The architecture of the DeepLabV3-ResNet model in this paper is shown in Figure 3. ResNet50 is designed as the backbone of DeepLabV3 due to its powerful performance with reasonable computational power and processing time demands. The feature map obtained from block 4 is input into a modified version of the Atrous Spatial Pyramid Pooling (ASPP) module, which comprises five sub-modules. The outputs from each sub-module are concatenated and passed through a 1 × 1 convolutional block. The final prediction is generated by passing the resulting feature map through a 1 × 1 convolutional block and then upsampling it bilinearly. The advantage of this model is the use of the Atrous Convolution module. It can increase the receptive field of the model without reducing the spatial resolution of feature maps and obtain a larger range of contextual information.
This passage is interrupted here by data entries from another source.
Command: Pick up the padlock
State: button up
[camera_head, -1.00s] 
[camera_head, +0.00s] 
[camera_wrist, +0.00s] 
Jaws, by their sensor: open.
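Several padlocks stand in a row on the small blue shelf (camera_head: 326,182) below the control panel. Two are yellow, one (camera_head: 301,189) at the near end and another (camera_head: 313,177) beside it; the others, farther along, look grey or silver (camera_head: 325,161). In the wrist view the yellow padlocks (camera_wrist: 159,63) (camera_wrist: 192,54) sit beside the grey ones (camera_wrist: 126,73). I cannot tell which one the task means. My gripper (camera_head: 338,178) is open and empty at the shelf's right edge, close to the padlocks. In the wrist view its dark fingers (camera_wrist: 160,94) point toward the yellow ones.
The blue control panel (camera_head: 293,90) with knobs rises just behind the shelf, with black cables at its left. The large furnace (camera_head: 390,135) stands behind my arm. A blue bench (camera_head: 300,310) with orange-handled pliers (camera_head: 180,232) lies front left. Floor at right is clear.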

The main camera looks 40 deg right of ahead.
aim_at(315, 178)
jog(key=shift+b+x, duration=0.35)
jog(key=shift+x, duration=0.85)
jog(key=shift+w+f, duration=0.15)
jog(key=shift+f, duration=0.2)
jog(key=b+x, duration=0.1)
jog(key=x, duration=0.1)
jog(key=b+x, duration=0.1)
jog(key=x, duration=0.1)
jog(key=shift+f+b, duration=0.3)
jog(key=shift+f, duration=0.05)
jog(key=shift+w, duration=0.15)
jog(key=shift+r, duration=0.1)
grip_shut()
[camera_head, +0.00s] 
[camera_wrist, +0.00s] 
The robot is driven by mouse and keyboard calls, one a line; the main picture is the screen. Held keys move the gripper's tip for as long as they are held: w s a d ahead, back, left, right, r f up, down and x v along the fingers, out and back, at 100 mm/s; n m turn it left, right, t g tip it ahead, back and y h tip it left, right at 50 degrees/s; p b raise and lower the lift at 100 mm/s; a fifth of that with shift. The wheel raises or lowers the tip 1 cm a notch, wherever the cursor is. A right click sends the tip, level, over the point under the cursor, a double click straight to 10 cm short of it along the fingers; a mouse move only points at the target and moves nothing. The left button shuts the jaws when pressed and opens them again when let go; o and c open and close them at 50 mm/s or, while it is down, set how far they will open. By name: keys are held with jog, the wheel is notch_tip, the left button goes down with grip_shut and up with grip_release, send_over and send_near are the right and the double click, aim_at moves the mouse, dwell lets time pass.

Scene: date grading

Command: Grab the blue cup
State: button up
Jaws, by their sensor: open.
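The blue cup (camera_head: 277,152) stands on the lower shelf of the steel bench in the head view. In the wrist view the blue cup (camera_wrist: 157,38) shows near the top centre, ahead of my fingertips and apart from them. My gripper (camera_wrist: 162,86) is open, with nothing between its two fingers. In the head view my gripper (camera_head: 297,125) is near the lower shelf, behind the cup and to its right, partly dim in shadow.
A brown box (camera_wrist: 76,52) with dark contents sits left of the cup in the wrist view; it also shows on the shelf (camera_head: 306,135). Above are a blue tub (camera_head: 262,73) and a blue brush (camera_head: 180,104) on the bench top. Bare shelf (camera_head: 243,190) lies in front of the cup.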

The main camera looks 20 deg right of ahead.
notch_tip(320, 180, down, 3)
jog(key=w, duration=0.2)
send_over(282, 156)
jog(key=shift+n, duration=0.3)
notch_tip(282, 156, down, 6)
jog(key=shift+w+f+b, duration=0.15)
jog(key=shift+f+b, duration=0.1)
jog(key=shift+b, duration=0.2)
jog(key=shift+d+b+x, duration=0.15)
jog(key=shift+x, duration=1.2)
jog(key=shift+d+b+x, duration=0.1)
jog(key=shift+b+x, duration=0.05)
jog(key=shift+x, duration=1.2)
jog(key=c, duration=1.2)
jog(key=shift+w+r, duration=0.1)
2.2.3. Fine-Grained Extraction of Mine Patch Boundaries

• Multiresolution segmentation

The multiresolution segmentation algorithm consecutively merges pixels with their neighbors based on relative homogeneity criteria, a combination of the color and shape properties [35]. Two parameters, i.e., the shape and the compactness, need to be determined to customize the criterion. The shape determines to what degree shape influences the segmentation compared to color. The compactness gives it a relative weighting against the smoothness of the segmentation. The strategy for optimization of multiresolution segmentation parameters in this paper is as follows:

(1) The scale parameter is pre-set as 50 [20]. The values of the shape and compactness parameters are optimized using a grid search method. Let shape = {0.1, 0.2, …, 0.9}, compactness = {0.1, 0.2, …, 0.9}. Each combination of shape and compactness parameters generates a segmentation result. The manually interpreted mine patches used for model training are employed as reference data to select the optimal parameters. The similarity between these reference patches and the segmentation results is used for determining the optimal parameters; a smaller area difference indicates better segmentation results. Multiple segmentation objects are merged when they correspond to the same reference mine patch. The optimal parameters for segmentation are determined by the average area difference between the reference mine patches and the merged objects. Specifically, the shape and compactness parameters corresponding to the smallest average area difference are considered the best.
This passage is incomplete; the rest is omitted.